Reader Mark asks a beginner’s question that might not be such a beginner question after all:
Hi Adam. This might seem like a silly beginner question, but what is the most important finance concept for a trader to know? I’m a college student taking finance and economics classes, and just wondered what you thought the most important thing for traders to think about is. Thank you!
Well, these “most important” questions are always a bit artificial, because the answer really is “you need it all.” If we’re building an airplane, do you want wings, an engine, a control stick, or cockpit windows? For a submarine, would you like to have a pressure hull, a powerplant, or dive planes? For a trading system, you want entries, exits, risk management, position sizing, or the discipline to apply those tools? So, I think we know at the beginning you kind of have to have everything, but maybe there’s value in knowing where to start.
Ironically, I was speaking with (more “to”, but I always try to engage audiences lol) a group of students considering careers in finance last week, and we started discussing the basic principles of finance as they apply in the real world. What is that most important principle? Is it time value of money (i.e., a dollar today is worth more than a dollar tomorrow)? Is it the idea that investors should demand greater return for greater risk? Surely these are important, but I think the most important is that there’s no free lunch. Academically, we might say this is “no arbitrage [risk-free trading]”, or at least “very, very difficult and fleeting arbitrage that almost always goes away quickly.”
I think this is a good place for the developing trader to start, and it puts everything else in context. There’s no easy trading system that crushes the market. You can’t just buy based on simple indicator systems. You can’t do simple fundamental analysis, and find an edge. This principle also destroys simple seasonal analysis, and shows that there might be hidden dangers lurking in selling a boatload of option premium. Opportunity tends to be priced fairly in terms of risk, and if you think you’ve found an exceptional opportunity your first assumption should be that maybe you’ve missed a risk.
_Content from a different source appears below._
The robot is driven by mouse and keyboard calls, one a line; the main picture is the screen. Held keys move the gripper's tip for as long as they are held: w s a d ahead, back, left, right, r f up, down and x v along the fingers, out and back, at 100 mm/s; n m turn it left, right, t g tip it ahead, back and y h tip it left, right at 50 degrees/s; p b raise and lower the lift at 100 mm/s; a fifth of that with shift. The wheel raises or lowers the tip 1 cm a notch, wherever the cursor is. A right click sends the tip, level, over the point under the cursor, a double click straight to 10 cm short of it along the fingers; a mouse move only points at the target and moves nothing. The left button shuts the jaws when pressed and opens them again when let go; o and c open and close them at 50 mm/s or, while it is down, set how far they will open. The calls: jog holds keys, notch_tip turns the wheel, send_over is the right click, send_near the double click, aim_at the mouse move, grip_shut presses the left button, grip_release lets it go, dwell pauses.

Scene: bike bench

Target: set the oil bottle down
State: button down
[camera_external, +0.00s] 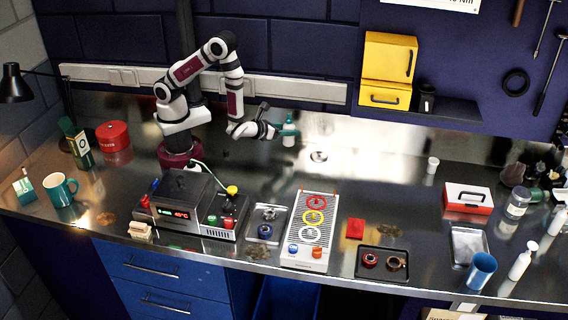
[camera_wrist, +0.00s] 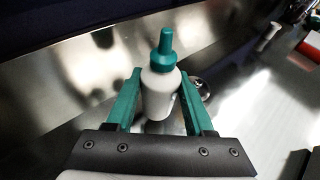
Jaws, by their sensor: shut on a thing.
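The oil bottle (camera_external: 289,140) is white with a teal nozzle cap and is upright at the back of the steel bench. In the wrist view the oil bottle (camera_wrist: 160,92) is between the two teal fingers, its cap pointing up and away. My gripper (camera_external: 287,131) is shut on the bottle's body from the left; it also shows in the wrist view (camera_wrist: 159,95). The bottle's base is partly hidden in the wrist view, and I cannot tell whether it touches the bench.
A small round metal piece (camera_external: 318,156) lies right of the bottle. A white board with coloured rings (camera_external: 311,230) and a heater box with a display (camera_external: 190,205) stand in front. A small white cup (camera_external: 432,165) is farther right. The bench around the bottle is mostly clear.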

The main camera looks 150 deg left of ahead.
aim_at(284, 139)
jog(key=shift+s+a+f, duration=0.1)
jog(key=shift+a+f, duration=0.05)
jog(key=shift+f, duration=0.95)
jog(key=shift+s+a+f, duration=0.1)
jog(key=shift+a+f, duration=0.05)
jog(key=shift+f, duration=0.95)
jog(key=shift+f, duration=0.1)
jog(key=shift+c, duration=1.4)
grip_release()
If you recalibrate your thinking to always challenge yourself and your assumptions, you will always be looking for those hidden risks. In full humility, know that there are times we will make mistakes and times we will simply miss things. There are risks we probably can’t understand until the event happens, but knowing those events lurk out in the tails will give you a deep respect for risk and a cynical outlook on much of the “analysis” that floods the media and blogosphere.
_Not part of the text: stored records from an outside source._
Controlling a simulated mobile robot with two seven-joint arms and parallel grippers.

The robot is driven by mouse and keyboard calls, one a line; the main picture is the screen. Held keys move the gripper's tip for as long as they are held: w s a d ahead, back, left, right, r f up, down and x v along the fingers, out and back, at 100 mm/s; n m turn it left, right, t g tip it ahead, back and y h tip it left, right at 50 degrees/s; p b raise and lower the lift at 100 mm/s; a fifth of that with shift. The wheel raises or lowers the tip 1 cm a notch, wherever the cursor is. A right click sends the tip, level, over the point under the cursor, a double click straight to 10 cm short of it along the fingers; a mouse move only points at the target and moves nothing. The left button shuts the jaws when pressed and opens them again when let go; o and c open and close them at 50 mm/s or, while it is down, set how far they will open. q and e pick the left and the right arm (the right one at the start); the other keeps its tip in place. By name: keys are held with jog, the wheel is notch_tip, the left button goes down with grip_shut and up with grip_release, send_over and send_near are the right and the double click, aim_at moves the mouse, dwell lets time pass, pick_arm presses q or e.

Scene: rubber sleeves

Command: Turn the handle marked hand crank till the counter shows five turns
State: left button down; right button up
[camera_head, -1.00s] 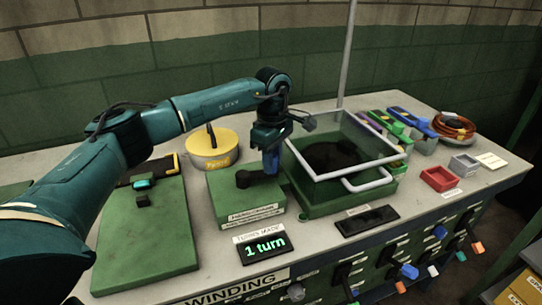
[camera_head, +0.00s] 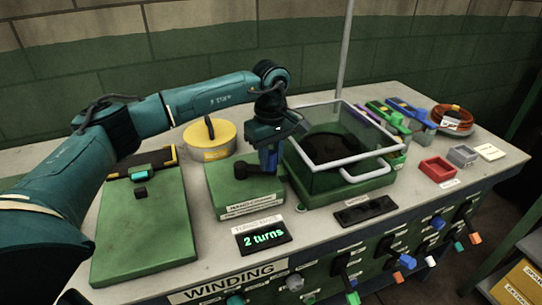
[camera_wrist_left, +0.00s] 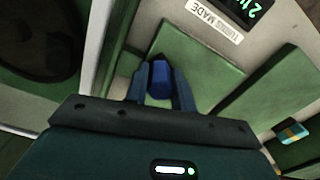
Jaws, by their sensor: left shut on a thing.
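The hand crank is a low green box (camera_head: 230,203) with a label on its front edge and a dark crank arm (camera_head: 243,167) on top. My left gripper (camera_head: 269,161) is at the right end of that arm, pointing down. In the left wrist view its two fingers stand on either side of a blue handle knob (camera_wrist_left: 160,78) and are shut on it. The fingers hide most of the knob in the head view. The counter (camera_head: 263,237), a black display in front of the box, reads "2 turns" in green. My right gripper is not in view.
A glass-sided green case with a pale frame (camera_head: 343,165) stands close to the right of the gripper. A yellow round tin (camera_head: 209,141) is behind the crank box, a green board (camera_head: 145,225) to its left. Small red (camera_head: 437,169) and grey trays lie far right.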

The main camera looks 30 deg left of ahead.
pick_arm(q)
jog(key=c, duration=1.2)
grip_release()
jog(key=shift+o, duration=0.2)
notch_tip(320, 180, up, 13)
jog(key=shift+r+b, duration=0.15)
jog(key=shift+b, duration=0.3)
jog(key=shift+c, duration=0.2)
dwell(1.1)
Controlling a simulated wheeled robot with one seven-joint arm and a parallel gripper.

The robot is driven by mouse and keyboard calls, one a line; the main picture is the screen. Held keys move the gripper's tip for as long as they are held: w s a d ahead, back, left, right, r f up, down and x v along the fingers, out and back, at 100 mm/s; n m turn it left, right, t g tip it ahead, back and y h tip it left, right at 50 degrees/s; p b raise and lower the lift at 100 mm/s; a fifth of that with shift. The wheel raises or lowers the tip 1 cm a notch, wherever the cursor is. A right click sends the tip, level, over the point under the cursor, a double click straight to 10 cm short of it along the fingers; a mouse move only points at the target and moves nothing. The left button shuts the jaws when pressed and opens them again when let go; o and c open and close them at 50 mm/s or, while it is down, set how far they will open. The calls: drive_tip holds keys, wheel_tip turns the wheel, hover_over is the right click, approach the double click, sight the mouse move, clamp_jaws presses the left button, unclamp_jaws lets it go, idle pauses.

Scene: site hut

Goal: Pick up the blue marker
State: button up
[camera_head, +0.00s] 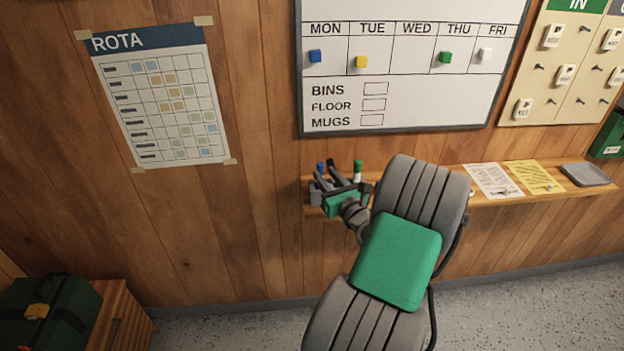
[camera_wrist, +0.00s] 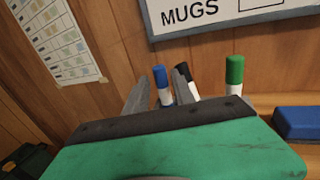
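The blue marker (camera_wrist: 162,86) stands upright with its blue cap up and white barrel below. In the wrist view it appears between the two fingers of my gripper (camera_wrist: 160,90), which are apart. Its lower part is hidden behind my gripper's body. In the head view its blue cap (camera_head: 320,167) shows just beyond my gripper (camera_head: 325,175), at the left end of the wall shelf (camera_head: 480,199). I cannot tell whether either finger touches it. My gripper is open and holds nothing that I can see.
A black-capped marker (camera_wrist: 191,80) stands partly behind the right finger. A green marker (camera_wrist: 234,78) stands farther right, and a blue block (camera_wrist: 297,123) lies beyond it. The whiteboard (camera_head: 410,75) hangs above. Papers (camera_head: 492,181) and a grey tray (camera_head: 586,174) lie on the shelf's right part.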

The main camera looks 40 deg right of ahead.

There’s no free lunch. If you think you’ve found one, you’re missing something or you made a mistake. Risk is the ever-present companion of opportunity, so much of your task becomes understanding those risks and taking the right risks into your trading book at the right time, and then managing them appropriately. Understanding that principle drives toward humility and respect, and also, by the way, begins to hint at where true trading edges may be found.